Improvement of Ultrasound-Based Localization System Using Sine Wave Detector and CAN Network

Abstract

This paper presents an improved indoor localization system based on radio frequency (RF) and ultrasonic signals, which we named the SNSH system. This system is composed of a transmitter mounted in a mobile target and a series of receiver nodes that are managed by a coordinator. By measuring the Time Delay of Arrival (TDoA) of RF and ultrasonic signals from the transmitter, the distance from the target to each receiver node is calculated and sent to the coordinator through the CAN network, then all the information is gathered in a PC to estimate the 3D position of the target. A sine wave detector and dynamic threshold filter are applied to provide excellent accuracy in measuring the range from the TDoA results before multilateration algorithms are realized to optimize the accuracy of coordinate determination. Specifically, Linear Least Square (LLS) and Nonlinear Least Square (NLS) techniques are implemented to contrast their performances in target coordinate estimation.
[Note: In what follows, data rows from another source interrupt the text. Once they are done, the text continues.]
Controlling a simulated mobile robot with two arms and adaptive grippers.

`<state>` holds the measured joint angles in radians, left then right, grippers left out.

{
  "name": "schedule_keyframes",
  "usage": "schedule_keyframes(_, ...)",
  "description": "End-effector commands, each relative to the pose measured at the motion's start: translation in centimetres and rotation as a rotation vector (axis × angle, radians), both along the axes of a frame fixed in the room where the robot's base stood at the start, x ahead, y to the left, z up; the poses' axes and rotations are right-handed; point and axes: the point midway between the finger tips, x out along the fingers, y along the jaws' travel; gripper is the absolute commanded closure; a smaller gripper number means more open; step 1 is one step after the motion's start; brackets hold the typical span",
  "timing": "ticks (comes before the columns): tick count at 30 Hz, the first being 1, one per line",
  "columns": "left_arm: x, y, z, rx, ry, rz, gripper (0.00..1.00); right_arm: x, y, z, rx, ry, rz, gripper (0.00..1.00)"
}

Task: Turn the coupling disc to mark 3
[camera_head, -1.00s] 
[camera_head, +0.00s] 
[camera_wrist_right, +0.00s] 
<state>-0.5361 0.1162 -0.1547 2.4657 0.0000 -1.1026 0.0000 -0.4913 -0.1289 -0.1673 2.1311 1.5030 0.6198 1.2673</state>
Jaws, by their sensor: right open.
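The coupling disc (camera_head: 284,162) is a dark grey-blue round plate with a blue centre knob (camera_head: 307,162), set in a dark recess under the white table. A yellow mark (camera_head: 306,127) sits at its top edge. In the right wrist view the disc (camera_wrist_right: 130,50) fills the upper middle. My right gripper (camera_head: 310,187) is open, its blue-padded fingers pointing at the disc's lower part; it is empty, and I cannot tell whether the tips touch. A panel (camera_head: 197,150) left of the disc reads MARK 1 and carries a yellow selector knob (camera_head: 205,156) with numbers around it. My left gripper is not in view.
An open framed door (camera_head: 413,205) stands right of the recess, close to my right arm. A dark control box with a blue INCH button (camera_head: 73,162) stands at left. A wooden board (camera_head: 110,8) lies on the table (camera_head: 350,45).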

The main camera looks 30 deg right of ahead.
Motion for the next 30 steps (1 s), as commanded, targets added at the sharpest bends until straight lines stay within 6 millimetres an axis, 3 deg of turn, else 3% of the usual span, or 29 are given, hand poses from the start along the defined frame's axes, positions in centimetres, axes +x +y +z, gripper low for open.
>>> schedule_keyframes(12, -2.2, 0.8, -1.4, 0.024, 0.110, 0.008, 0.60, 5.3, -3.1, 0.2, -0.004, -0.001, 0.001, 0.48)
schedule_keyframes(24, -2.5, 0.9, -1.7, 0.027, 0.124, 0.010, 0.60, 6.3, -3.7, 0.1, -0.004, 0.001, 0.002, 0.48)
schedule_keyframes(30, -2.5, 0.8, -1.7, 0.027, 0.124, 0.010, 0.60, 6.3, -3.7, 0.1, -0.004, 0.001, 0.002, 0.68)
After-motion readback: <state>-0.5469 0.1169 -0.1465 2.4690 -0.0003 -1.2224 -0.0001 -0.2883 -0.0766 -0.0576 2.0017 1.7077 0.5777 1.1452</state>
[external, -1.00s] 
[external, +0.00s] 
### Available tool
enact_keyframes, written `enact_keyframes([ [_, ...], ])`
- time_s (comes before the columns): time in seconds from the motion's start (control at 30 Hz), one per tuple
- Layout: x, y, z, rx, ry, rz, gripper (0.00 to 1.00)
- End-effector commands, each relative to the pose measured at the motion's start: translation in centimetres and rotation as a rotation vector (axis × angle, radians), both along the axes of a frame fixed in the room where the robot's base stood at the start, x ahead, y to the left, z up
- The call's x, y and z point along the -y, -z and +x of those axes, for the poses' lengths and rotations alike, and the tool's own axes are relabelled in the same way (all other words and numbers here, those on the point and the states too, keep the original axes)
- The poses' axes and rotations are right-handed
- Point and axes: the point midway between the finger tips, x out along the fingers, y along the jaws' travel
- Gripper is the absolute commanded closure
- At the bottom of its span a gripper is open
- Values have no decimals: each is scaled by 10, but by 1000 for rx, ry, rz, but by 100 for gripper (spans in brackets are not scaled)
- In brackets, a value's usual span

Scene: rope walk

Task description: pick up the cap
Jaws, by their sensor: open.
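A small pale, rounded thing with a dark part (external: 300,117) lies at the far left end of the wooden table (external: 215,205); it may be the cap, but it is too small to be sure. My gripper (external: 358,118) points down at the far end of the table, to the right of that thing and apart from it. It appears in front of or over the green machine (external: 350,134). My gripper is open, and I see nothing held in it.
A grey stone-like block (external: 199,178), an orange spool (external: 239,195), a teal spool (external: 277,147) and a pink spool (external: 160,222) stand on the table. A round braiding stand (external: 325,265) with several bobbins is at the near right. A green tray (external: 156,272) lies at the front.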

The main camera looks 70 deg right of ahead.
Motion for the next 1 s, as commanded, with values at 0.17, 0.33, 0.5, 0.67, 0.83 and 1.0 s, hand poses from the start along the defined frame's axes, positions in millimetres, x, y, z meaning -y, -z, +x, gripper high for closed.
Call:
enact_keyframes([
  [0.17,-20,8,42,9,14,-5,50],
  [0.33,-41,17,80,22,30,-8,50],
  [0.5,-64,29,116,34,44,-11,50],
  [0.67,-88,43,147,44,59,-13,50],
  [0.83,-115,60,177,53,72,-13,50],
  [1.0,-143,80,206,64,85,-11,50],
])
RF signal encoding/decoding time, time delay in CAN network and math calculation time are carefully considered to ensure optimal system performance and prepare for field application. Experiments show that the sine wave detector algorithm has greatly improved the accuracy of range measurement, with a mean error of 2.2 mm and maximum error of 6.7 mm for distances below 5 m. In addition, 3D position accuracy is greatly enhanced by multilateration methods, with the mean error in position remaining under 15 mm. Furthermore, there are 90% confidence error values of 23 mm for LLS and 20 mm for NLS. The update in the overall system has been verified in real system operations, with a maximum rate of 25 ms, which is a better result than many other existing studies.